## DATA BLOCK
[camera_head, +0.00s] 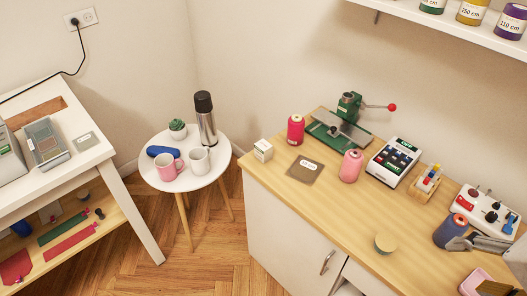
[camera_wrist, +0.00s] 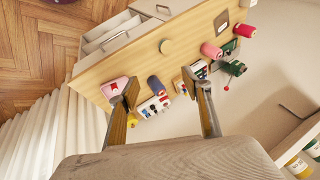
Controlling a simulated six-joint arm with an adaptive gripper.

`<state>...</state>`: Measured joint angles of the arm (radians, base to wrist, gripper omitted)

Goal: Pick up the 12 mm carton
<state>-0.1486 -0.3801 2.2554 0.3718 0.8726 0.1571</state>
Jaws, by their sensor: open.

## WHAT TO PRODUCE
Every line of text is to be repeated exactly; pictures are left out.

## WRITTEN RESPONSE
[camera_head, +0.00s] 
[camera_wrist, +0.00s] 
Controlling a simulated six-joint arm with an adaptive gripper.

`<state>...</state>`: Measured joint angles of the arm (radians, base to wrist, gripper omitted)

Goal: Pick up the 12 mm carton
<state>-0.1486 -0.3801 2.2554 0.3718 0.8726 0.1571</state>
Jaws, by their sensor: open.

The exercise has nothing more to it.